08/12/2009
KHOBAR, Saudi Arabia, Dec 7, 2009
State oil giant Saudi Aramco sees the cost of developing its Moneefa heavy crude field at nearly $16 billion, its chief executive said on Monday, up around $7 billion from the initial estimate.
The industry-wide trend toward higher costs would affect the project, Khalid al-Falih said. Costs rose rapidly during the oil price rise to record levels in 2008, although they have since fallen due to the global recession and declining energy demand.
Moneefa is the last of a series of large oilfield development projects scheduled in the world's top oil exporter. Aramco completed projects earlier this year that took its total capacity to 12.5 million barrels per day (bpd).
Moneefa will eventually have capacity to pump 900,000 bpd.

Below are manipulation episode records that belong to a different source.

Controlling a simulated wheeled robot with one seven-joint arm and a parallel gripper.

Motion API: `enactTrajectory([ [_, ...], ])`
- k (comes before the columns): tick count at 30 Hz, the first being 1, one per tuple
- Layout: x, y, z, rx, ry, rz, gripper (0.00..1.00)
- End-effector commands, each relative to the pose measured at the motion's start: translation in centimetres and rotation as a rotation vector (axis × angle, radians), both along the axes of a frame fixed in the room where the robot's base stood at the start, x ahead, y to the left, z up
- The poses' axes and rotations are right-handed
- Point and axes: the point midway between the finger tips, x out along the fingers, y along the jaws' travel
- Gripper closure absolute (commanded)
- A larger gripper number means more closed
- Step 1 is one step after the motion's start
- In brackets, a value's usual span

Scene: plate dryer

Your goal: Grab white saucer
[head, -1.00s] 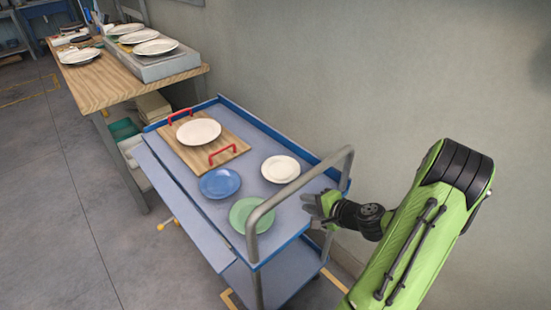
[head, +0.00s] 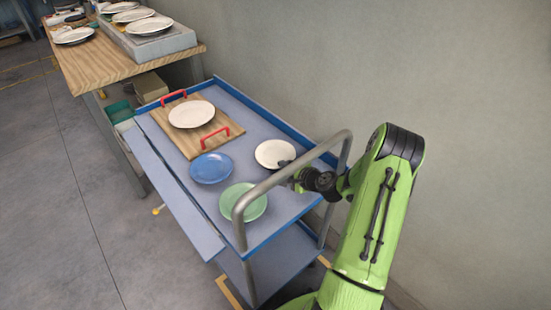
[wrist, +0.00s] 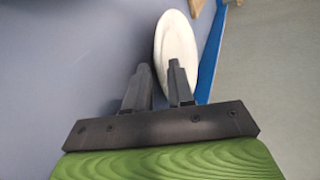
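The white saucer (head: 274,153) lies on the blue cart's top, right of the wooden tray. In the wrist view the saucer (wrist: 177,38) appears beyond the fingers, partly hidden by the right finger. My gripper (head: 287,165) is at the saucer's near right edge in the head view. In the wrist view its two black fingers (wrist: 156,70) stand apart with nothing clamped between them. The saucer's left edge shows near the gap between the fingertips. I cannot tell whether a finger touches it.
A blue plate (head: 211,168) and a green plate (head: 243,203) lie nearby on the cart (head: 165,137). A larger white plate (head: 192,114) sits on a wooden tray (head: 190,145) with red handles. The cart's grey handle rail (head: 240,212) rises beside my arm. A wall borders the right.

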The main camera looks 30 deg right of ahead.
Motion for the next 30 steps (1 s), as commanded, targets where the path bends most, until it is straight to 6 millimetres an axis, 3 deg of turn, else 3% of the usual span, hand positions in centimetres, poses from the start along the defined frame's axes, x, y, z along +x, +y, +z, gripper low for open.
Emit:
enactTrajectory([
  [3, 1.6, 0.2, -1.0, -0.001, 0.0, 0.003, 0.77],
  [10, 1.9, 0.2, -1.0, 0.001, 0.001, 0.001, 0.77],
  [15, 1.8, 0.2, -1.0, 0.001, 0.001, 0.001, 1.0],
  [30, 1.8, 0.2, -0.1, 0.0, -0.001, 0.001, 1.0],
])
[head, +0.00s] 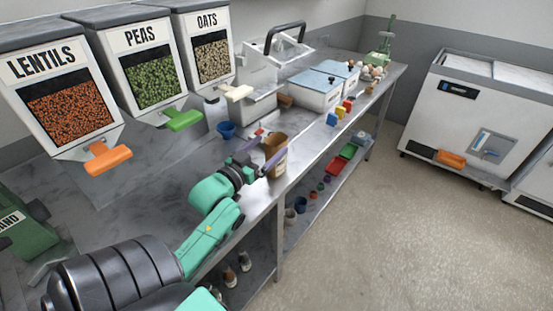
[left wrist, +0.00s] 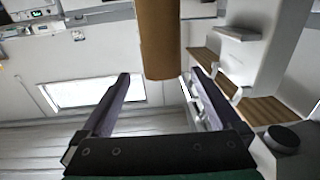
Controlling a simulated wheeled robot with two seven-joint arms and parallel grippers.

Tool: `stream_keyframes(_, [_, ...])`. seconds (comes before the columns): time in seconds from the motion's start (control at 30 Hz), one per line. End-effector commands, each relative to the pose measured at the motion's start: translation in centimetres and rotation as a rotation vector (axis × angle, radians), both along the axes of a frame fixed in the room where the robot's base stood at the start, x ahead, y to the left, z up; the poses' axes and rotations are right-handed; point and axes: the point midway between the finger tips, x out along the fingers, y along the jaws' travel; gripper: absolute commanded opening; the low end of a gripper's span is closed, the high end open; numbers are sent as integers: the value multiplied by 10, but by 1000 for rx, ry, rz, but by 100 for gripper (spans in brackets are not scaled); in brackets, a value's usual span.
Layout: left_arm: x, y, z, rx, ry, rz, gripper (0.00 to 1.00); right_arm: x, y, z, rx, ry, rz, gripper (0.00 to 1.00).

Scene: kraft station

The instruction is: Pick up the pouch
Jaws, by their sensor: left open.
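The brown kraft pouch (head: 275,148) stands upright near the front edge of the metal counter, with a pale label low on its side. In the left wrist view the pouch (left wrist: 158,40) shows as a brown shape at top centre. My left gripper (head: 260,157) is open, with its dark purple fingers pointing at the pouch. In the left wrist view the fingertips (left wrist: 156,77) are spread to either side of the pouch's near end. I cannot tell whether they touch it. My right gripper is not in view.
Dispensers of lentils (head: 68,108), peas (head: 155,80) and oats (head: 212,58) line the back of the counter (head: 150,195). A blue cup (head: 227,130) stands behind the gripper. Blue-lidded boxes (head: 315,92) and small coloured blocks lie farther along. A lower shelf holds cups and trays.

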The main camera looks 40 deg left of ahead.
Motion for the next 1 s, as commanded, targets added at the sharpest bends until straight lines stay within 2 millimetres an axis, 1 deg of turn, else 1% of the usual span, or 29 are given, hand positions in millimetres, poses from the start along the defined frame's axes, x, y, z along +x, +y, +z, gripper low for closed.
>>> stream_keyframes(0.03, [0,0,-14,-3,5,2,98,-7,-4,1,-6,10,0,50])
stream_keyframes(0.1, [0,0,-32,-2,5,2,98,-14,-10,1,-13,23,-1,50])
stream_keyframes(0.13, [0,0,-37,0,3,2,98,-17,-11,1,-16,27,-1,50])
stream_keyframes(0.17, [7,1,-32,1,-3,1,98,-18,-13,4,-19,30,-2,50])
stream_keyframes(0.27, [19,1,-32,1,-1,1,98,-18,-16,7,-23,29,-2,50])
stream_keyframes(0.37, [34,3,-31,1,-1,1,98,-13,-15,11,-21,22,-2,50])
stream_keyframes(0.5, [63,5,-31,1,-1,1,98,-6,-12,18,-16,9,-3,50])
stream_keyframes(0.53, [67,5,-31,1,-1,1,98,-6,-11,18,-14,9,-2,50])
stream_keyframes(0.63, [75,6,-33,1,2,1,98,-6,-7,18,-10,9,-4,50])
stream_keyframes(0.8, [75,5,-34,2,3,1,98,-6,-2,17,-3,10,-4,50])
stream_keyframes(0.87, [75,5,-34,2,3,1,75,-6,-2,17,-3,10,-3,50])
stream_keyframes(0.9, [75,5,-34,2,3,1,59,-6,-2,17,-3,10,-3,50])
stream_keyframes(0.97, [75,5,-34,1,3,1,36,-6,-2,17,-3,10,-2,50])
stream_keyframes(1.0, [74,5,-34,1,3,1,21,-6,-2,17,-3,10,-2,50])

Output would begin in 2013 and the project would be completed in 2015, Falih said.
Moneefa will begin production in 2013 and will be completed in 2015, Falih said in a speech he delivered on Dec. 4 in India and posted on Aramco's website on Monday.
A slump in global energy demand has made further oilfield development less urgent for the world's top oil exporter.

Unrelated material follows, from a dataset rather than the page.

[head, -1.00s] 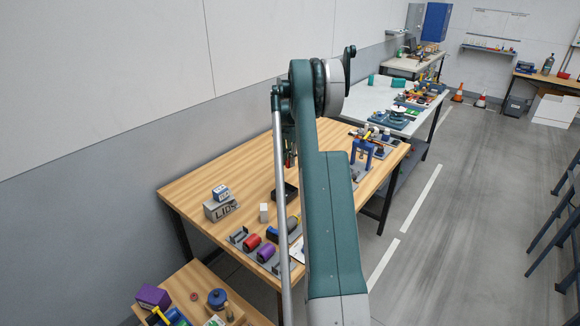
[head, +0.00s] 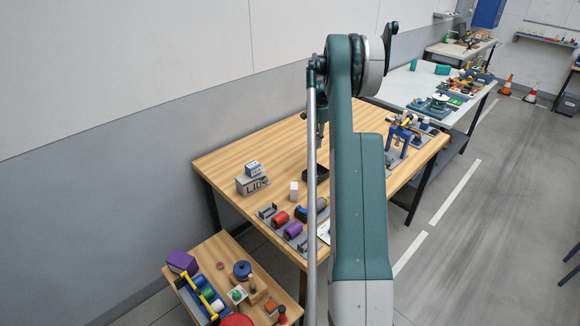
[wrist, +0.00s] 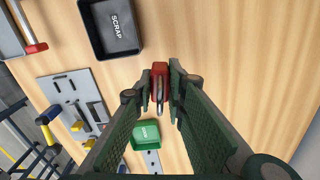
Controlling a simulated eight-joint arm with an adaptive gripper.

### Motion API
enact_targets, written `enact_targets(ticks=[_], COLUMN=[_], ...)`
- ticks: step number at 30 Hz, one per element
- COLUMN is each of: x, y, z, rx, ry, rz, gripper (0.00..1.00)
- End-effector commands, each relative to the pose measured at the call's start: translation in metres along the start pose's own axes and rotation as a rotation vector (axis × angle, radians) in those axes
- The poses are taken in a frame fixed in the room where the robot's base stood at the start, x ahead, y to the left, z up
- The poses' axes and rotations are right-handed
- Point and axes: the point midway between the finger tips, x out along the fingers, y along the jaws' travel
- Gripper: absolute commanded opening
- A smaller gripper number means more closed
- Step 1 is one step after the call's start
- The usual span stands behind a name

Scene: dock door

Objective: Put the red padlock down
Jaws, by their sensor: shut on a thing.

Aramco had decided to push on with the project despite the slump in oil prices last year, Falih said.
"We reviewed the programme, and with some execution plan modifications, including deferring completion by two years, decided to continue," he added.
Aramco is developing Moneefa to compensate for declining capacity at other fields rather than to add to total capacity.
Aramco plans to explore for oil and gas in the deep waters of the Red Sea off its eastern coast, Falih said in the speech.
Technology has made non-conventional oil and gas reserves economically viable, he said.
Last month, he told Reuters Aramco planned to drill in deeper offshore frontiers in 2012.